Clockwise from left to right:  Polly Morgan – “Surgical Fruit ”     Ben Long – “Scaffolding Sculpture  ”    Isobel Nolan – “A Fanaticism of Sympathy”

 

Main Gallery, VISUAL Centre for Contemporary Art

8th June – 10th Sept 2013

Ben Long (UK), Djordje Ozbolt (Serb/UK), Polly Morgan (UK), Frances Upritchard (NZ/UK), Dan Hays (UK), Yuriy Norshteyn (Rus) and from Ireland, Stephen McKenna, Garrett Phelan, Isabel Nolan, Alex Rose and Martin Healy

Since Aesop, and indeed further back into history, human values have been projected onto animals as a vehicle for exploring our relationships with one-another and the world around us. This exhibition considers some of the ways  animals have been deployed symbolically within contemporary art practice.
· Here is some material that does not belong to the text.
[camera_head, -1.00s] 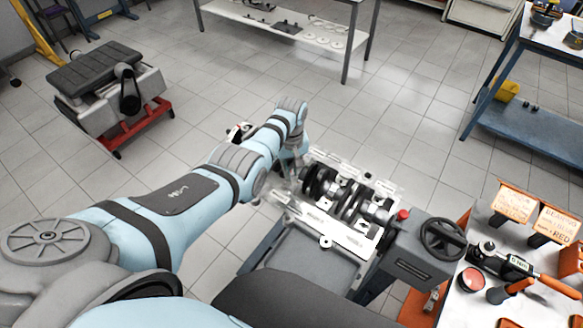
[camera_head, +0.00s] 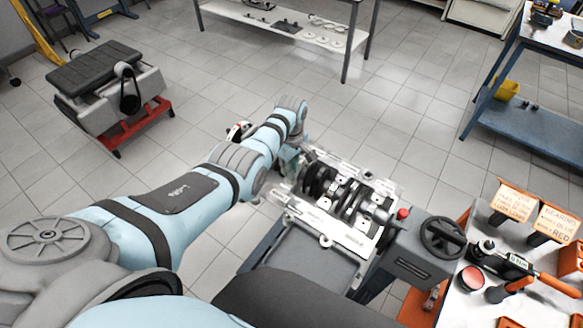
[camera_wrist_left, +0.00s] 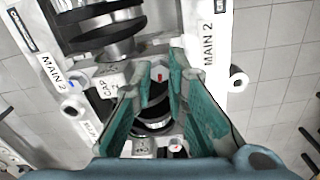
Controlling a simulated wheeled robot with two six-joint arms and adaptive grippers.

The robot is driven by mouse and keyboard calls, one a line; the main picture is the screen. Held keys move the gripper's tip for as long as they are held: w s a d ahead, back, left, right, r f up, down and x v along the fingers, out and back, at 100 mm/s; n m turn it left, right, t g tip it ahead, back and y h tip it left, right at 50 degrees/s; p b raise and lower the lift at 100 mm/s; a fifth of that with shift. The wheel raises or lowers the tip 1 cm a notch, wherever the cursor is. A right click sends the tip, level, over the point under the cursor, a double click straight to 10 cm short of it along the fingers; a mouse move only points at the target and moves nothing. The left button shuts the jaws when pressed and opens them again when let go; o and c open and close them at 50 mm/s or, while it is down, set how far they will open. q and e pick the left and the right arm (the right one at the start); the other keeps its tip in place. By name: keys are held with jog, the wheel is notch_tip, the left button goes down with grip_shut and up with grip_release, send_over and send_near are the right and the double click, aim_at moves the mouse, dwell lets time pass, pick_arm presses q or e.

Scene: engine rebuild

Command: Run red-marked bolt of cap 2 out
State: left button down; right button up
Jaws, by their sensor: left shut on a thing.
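The engine block (camera_head: 335,232) sits on its stand with crankshaft and bearing caps facing up. My left gripper (camera_head: 294,166) is at its far left end, its fingers mostly hidden by the wrist. In the left wrist view, the teal fingers (camera_wrist_left: 160,78) of my left gripper are closed around the red-marked bolt (camera_wrist_left: 160,75), beside the label of cap 2 (camera_wrist_left: 107,88). Its head shows between the fingertips; the shank is hidden, so how far it is threaded I cannot tell. "MAIN 2" labels (camera_wrist_left: 208,45) flank the cap. My right gripper is in no view.
Another red mark (camera_wrist_left: 176,148) shows lower down, on the neighbouring cap. The crankshaft (camera_wrist_left: 110,30) lies close by the fingers. A handwheel (camera_head: 442,238) is at the stand's right end. A white bench (camera_head: 470,300) with tools stands right; floor behind the block is clear.

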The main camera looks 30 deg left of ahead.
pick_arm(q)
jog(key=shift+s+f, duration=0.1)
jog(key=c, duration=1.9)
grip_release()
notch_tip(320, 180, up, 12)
The exhibition borrows its title from Old Major’s anthem in George Orwell’s Animal Farm, a prime example of an allegorical tale, where human politics are conveyed through animal characters.
UK artist Ben Long’s nine-meter high sculpture of a rearing horse fashioned from aluminium scaffolding will take centre stage in the Main Gallery.

Visual Centre for Contemporary Art, Carlow Arts Festival (Eigse 2013) and the Carlow Local Authorities Arts Office co-present this exhibition exploring the symbolic, metaphorical and emotive value of animals with a selection of contemporary Irish and international artists.

Over the Summer months, a number of artist engagement workshops, talks, masterclasses and public interviews will take place.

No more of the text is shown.